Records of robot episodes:
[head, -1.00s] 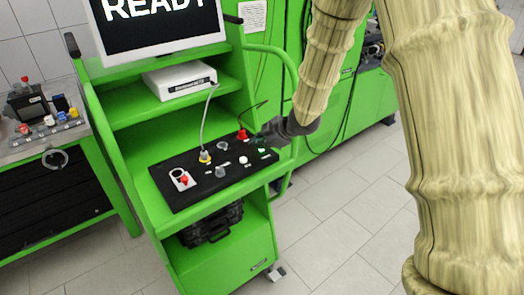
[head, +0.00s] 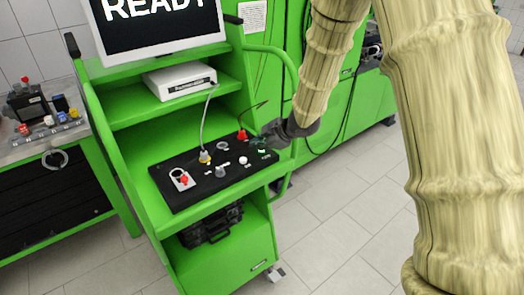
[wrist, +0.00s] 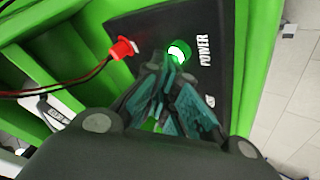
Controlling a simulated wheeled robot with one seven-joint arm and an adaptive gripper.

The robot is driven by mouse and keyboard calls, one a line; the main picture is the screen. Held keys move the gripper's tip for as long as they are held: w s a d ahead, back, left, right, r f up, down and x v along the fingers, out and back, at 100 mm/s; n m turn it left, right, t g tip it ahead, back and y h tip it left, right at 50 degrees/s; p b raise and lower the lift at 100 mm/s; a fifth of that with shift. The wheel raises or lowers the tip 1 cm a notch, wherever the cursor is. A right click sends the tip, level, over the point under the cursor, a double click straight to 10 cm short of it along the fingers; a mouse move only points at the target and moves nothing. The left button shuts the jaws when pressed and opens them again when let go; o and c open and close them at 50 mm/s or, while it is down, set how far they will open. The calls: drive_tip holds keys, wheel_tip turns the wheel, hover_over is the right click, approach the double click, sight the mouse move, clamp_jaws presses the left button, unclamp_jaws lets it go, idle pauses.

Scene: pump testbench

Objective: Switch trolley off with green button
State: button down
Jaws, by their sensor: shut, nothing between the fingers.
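The green trolley (head: 215,262) carries a screen (head: 160,25) that reads READY. Its black control panel (head: 215,182) slopes on the middle shelf. The lit green button (wrist: 179,51) sits beside the word POWER in the wrist view. In the head view the button is partly covered by my gripper (head: 264,146). My gripper (wrist: 170,74) is shut and empty, with its fingertips right beside the button's near edge. I cannot tell whether they touch it.
A red plug (wrist: 123,48) with cables stands left of the button. The panel also holds a red emergency knob (head: 184,180), a white button (head: 243,160) and a yellow-based connector (head: 204,157). A workbench (head: 45,140) stands at the left. The floor at right is clear.

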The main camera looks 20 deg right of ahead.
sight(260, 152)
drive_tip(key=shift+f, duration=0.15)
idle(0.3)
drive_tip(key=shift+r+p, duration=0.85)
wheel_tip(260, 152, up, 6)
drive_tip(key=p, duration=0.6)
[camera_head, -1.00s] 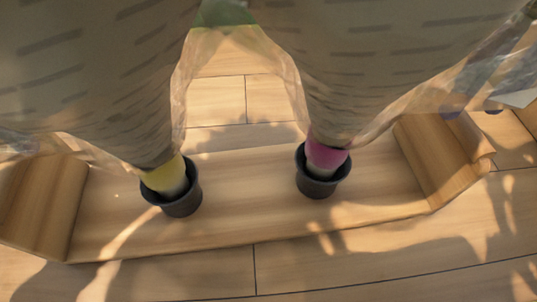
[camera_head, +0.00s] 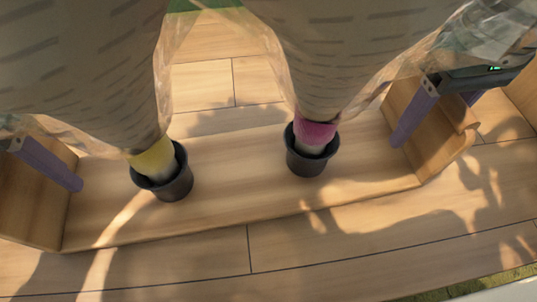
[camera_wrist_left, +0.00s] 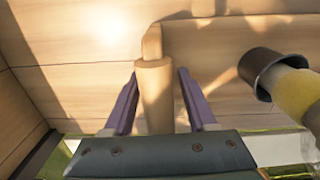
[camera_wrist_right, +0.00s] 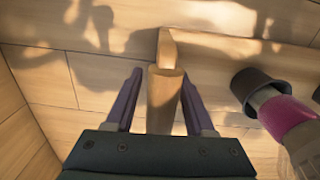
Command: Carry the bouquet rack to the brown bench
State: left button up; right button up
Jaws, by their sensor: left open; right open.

Exercise requirements>
Leaving all pictures aside, quote each record exactly.

Output of the task>
[head, -1.00s] 
[head, +0.00s] 
[wrist, +0.00s] 
Controlling a simulated wheeled robot with one seven-joint arm and an adaptive gripper.

The robot is driven by mouse and keyboard calls, one a line; the main picture is the screen. Held keys move the gripper's tip for as long as they are held: w s a d ahead, back, left, right, r f up, down and x v along the fingers, out and back, at 100 mm/s; n m turn it left, right, t g tip it ahead, back and y h tip it left, right at 50 degrees/s; p b raise and lower the lift at 100 mm/s; a fifth of that with shift. The wheel raises or lowers the tip 1 cm a notch, wherever the cursor is. A right click sends the tip, level, over the point under the cursor, a double click straight to 10 cm short of it along the fingers; a mouse move only points at the target and moves nothing. The left button shuts the jaws when pressed and opens them again when let go; o and c open and close them at 50 mm/s or, while it is down, set how far they will open. The calls: drive_tip holds keys, wheel_tip turns the wheel, hover_over is the right click, approach the double click, sight the mouse move, clamp_jaws presses the left button, unclamp_jaws lets it go, idle pauses.

Scene: pump testbench

Objective: Switch trolley off with green button
State: button down
Jaws, by their sensor: shut, nothing between the fingers.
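The green trolley (head: 215,262) carries a screen (head: 160,25) that reads READY. Its black control panel (head: 215,182) slopes on the middle shelf. The lit green button (wrist: 179,51) sits beside the word POWER in the wrist view. In the head view the button is partly covered by my gripper (head: 264,146). My gripper (wrist: 170,74) is shut and empty, with its fingertips right beside the button's near edge. I cannot tell whether they touch it.
A red plug (wrist: 123,48) with cables stands left of the button. The panel also holds a red emergency knob (head: 184,180), a white button (head: 243,160) and a yellow-based connector (head: 204,157). A workbench (head: 45,140) stands at the left. The floor at right is clear.

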The main camera looks 20 deg right of ahead.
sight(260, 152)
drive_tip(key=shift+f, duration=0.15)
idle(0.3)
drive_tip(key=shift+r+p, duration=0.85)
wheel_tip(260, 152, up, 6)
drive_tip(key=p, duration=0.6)
[camera_head, -1.00s] 
[camera_head, +0.00s] 
[camera_wrist_left, +0.00s] 
[camera_wrist_right, +0.00s] 
Command: Carry the bouquet rack to the brown bench
State: left button up; right button up
Jaws, by their sensor: left open; right open.

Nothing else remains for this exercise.